Not only work is felt to be more stressful and wearing in some partial areas, but the future prospects of employees are also getting more dismal. Since last spring, the subdimension "career" has fallen by three points, the sub-dimension "chances on the labour market" by two. Over the past five years the two index values have decreased even more.
This becomes visible if we take a look at the satisfaction of the Austrian employees with their opportunities for promotion and development: five years ago - that is to say right in the middle of the crisis - 57 percent of the employees were still satisfied with their career opportunities, Meanwhile this applies to less than half of them (48 percent). Blue-collar workers (39 percent), migrants (35 percent) and low-skilled employees (37 percent) are particularly dissatisfied. And what is more: approximately every fifth in these three groups estimates his own job as being insecure.

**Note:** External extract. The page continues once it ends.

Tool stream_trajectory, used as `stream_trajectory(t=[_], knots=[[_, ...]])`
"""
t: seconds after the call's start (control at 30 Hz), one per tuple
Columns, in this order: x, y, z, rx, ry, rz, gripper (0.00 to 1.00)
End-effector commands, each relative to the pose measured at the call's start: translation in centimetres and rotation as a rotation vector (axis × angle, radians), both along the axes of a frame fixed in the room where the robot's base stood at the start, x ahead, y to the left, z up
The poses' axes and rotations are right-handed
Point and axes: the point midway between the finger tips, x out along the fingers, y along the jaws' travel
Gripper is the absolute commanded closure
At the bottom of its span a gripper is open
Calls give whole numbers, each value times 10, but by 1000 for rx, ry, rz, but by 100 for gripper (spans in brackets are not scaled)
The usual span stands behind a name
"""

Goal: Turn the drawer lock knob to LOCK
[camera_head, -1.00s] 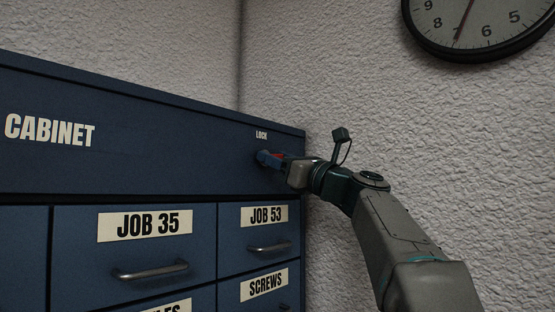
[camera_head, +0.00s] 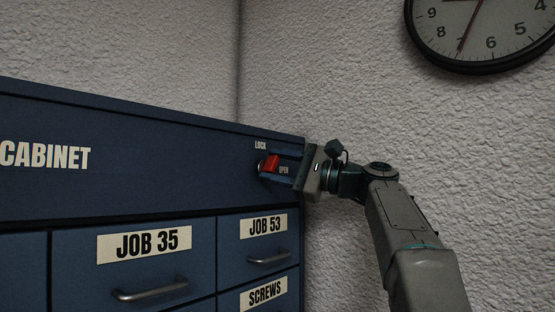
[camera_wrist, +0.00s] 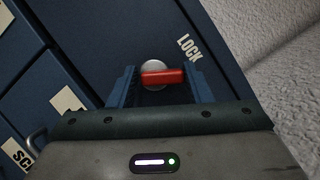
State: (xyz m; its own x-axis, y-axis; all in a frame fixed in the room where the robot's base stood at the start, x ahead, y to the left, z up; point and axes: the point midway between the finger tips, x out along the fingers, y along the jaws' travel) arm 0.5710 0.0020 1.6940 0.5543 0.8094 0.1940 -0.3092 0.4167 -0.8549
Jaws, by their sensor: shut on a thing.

Since 2010 the Work Climate Index has always been between 107 and 108 points. Currently, it has dropped by one point to 107 compared with spring 2014.

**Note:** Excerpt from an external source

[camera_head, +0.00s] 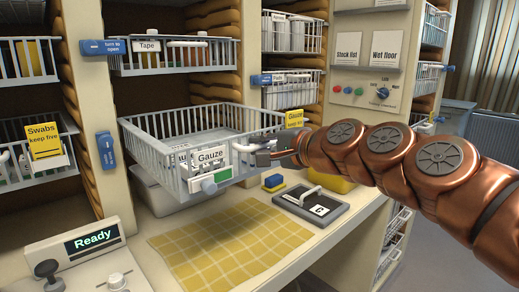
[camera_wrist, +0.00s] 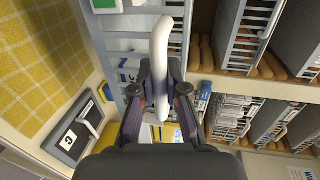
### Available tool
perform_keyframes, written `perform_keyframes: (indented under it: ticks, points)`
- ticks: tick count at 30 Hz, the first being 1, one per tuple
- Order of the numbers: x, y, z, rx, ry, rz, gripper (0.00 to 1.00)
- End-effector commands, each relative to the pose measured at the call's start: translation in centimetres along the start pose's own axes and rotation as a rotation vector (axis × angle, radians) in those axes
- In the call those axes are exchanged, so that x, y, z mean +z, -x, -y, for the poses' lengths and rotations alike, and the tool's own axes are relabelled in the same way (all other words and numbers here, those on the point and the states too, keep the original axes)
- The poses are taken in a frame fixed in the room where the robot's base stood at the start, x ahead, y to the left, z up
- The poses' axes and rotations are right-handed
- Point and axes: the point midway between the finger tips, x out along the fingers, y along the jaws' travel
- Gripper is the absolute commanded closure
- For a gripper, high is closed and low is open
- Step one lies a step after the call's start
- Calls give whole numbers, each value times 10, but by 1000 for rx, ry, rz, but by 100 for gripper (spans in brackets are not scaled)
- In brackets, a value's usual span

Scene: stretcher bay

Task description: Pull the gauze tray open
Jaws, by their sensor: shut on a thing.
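The gauze tray (camera_head: 163,158) is a pale grey wire basket, standing well out from its shelf bay in the head view. A "Gauze" label (camera_head: 210,157) and a green-and-white tag are on its front. My gripper (camera_head: 268,152) is at the right end of the tray's front. In the wrist view, my gripper (camera_wrist: 161,95) is shut on a white bar handle (camera_wrist: 163,40), which passes between the fingers. The exact finger contact is partly hidden in the head view.
A counter with a yellow checked cloth (camera_head: 230,238), a black clipboard-like pad (camera_head: 312,207) and a "Ready" console (camera_head: 85,243) lies below the tray. The tape tray (camera_head: 175,55) is above, and the swabs tray (camera_head: 40,150) is left. A blue latch (camera_head: 106,150) is on the left post.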

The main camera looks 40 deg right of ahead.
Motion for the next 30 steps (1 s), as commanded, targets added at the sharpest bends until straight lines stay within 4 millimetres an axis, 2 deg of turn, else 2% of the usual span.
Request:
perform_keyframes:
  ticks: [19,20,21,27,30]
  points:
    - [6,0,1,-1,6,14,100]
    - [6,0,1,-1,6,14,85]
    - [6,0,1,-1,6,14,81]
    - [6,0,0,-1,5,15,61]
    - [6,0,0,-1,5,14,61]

The latest peak of the Work Climate Index was in autumn 2007 when it was 112 points. Subsequently, there was a sharp decline caused by the financial and economic crisis. Mainly the partial indices "society" and "expectations" have seen a crisis-related decrease in the past few years. There's no real recovery of the Work Climate Index in sight: 107 points is not such an overwhelming value.

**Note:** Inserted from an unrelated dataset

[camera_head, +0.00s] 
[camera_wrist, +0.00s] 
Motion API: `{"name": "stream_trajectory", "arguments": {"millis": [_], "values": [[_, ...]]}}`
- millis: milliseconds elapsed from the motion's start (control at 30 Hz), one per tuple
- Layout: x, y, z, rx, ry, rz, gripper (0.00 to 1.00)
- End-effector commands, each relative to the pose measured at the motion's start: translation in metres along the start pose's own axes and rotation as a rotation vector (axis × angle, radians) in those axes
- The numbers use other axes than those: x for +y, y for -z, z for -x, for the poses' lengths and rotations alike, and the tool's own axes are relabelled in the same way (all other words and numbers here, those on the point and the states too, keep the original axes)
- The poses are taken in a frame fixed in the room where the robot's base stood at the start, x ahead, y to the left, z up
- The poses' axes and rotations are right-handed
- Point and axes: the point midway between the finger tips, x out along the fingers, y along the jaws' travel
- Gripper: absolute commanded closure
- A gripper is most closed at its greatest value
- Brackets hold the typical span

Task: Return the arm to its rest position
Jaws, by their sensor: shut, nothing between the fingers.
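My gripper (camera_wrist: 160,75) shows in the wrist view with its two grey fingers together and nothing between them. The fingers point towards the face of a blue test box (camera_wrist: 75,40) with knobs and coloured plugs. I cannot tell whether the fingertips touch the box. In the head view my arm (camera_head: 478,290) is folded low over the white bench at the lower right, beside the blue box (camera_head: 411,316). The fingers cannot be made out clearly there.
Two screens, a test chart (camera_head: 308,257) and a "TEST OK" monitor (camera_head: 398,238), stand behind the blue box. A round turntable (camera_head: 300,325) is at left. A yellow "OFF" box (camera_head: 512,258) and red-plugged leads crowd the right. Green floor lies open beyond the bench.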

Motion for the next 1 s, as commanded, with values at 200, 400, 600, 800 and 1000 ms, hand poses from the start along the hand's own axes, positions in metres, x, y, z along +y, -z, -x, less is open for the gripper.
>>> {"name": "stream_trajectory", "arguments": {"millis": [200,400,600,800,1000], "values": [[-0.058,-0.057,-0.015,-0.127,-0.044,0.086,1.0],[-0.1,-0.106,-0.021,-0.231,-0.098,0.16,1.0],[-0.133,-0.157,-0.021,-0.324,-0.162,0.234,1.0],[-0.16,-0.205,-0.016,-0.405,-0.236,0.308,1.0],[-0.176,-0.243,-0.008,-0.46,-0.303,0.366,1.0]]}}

More and more people find their work increasingly demanding and strenuous. As a consequence, pressure caused by stress is growing. Compared to last year, the sub-dimension "mental stress" has increased by 2 points, and the same applies to "physical stress". Currently, about 46 percent of the employees state that they feel much or rather stressed by pressure of time, compared to 43 percent one year ago. Stress caused by bad health conditions at the workplace has also increased by three percentage points to 27 percent. Men, in particular, feel higher pressure caused by stress: the mental stress of male employees is four points higher, and physical stress 15 points higher than that of female employees.